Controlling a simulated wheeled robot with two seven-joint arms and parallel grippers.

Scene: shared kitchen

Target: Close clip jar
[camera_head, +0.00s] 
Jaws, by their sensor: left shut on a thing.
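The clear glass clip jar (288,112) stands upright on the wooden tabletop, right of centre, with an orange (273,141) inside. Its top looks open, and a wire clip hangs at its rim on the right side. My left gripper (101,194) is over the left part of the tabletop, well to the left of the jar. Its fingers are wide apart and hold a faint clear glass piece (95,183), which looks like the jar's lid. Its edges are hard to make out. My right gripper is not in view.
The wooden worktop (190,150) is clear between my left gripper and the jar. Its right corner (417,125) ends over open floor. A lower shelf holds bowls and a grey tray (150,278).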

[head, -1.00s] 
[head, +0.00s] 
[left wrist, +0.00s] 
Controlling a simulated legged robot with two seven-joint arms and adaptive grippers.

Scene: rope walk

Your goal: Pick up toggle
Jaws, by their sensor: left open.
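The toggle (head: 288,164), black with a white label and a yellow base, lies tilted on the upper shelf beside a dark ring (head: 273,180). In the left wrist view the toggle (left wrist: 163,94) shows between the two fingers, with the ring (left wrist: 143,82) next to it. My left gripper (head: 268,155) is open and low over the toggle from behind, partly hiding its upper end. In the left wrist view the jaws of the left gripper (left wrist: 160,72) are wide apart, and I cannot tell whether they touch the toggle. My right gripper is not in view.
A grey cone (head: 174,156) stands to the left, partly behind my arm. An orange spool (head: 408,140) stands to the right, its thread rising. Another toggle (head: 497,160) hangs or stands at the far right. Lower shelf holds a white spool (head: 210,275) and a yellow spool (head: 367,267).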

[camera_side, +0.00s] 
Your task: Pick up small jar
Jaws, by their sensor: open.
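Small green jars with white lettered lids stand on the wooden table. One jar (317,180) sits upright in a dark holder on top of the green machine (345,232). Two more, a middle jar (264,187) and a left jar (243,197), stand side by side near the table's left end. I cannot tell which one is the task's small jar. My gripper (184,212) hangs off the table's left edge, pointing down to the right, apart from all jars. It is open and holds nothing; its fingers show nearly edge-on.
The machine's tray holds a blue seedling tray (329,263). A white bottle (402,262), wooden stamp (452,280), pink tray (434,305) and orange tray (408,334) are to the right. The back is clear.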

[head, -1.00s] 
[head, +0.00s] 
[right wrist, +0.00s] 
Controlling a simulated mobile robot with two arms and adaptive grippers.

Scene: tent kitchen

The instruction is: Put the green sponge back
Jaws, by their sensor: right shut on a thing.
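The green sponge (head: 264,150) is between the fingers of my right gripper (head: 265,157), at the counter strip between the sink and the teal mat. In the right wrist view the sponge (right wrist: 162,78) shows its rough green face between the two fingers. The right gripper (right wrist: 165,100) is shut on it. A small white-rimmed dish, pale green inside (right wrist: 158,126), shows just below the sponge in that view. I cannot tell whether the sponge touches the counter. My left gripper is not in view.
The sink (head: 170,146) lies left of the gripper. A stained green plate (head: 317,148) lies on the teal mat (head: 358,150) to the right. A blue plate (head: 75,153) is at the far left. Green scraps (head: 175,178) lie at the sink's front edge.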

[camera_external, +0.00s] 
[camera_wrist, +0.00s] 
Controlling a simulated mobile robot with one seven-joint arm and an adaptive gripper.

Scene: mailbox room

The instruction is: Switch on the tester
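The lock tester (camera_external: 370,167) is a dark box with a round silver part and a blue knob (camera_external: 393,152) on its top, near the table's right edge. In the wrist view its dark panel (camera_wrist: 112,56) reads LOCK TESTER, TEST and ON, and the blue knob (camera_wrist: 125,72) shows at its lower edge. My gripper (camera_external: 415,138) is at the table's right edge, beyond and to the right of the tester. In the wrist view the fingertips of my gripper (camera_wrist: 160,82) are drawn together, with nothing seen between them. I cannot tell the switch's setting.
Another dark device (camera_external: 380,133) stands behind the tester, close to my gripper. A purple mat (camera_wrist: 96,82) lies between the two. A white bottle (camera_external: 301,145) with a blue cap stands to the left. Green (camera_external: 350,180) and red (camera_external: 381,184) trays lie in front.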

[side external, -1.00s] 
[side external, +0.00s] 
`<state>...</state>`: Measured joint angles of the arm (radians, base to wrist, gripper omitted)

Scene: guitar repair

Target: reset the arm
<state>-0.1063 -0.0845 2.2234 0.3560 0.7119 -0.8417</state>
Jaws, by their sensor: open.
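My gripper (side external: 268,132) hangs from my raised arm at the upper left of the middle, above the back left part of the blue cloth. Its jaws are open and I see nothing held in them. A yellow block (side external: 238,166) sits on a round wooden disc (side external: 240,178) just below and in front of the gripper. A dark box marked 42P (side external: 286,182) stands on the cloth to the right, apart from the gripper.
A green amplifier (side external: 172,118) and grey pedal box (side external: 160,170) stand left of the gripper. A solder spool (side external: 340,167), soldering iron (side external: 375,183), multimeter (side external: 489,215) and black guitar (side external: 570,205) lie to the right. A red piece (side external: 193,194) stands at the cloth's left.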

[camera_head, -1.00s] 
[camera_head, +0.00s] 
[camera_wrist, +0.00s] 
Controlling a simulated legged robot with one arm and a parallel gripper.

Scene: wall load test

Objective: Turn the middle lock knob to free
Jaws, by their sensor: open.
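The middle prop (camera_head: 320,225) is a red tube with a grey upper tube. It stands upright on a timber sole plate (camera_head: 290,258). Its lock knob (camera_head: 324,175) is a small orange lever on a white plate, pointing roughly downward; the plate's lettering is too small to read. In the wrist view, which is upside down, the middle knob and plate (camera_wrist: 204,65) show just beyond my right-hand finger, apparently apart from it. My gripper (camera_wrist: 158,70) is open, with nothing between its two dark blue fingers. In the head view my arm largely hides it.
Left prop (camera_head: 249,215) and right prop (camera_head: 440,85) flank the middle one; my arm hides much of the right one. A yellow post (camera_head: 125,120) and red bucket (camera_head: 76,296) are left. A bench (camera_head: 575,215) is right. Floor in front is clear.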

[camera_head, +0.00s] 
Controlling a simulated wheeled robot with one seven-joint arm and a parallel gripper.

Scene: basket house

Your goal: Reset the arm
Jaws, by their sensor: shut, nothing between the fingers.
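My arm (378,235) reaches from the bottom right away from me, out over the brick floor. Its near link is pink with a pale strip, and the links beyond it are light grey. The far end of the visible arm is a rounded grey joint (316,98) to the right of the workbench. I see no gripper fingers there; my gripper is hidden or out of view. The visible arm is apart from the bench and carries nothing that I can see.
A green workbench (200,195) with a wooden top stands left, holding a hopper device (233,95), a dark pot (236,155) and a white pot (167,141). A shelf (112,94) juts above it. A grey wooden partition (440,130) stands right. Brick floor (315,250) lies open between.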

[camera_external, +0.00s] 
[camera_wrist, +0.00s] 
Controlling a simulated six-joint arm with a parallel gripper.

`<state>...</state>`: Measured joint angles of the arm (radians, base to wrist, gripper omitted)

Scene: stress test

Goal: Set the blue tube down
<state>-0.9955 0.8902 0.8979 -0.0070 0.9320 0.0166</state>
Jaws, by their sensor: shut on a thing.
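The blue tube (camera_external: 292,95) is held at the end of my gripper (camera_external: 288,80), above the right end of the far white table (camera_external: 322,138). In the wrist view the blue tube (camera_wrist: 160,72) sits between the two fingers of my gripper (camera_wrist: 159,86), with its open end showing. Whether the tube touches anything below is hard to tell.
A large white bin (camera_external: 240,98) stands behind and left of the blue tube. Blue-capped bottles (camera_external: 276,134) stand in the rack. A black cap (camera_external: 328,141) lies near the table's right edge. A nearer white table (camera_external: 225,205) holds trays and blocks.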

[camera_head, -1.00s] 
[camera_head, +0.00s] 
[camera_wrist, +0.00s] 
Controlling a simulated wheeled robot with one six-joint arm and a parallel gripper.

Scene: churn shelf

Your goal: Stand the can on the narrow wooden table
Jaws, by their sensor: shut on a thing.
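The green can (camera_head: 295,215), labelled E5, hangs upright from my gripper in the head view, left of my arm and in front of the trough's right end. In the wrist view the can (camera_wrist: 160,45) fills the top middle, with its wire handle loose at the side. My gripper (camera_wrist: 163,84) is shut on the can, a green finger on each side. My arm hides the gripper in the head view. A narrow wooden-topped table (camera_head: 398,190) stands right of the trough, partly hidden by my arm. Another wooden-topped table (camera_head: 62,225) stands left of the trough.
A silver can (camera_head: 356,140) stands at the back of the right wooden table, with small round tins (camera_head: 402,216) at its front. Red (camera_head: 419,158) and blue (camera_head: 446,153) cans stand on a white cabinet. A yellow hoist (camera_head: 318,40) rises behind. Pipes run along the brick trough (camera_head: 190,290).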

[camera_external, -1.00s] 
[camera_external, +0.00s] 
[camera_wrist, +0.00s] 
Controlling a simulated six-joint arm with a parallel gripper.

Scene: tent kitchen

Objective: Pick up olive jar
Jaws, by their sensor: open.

*Do this*
Give the count of lines holding the word "Objective" and nothing more.

*Exercise response*
2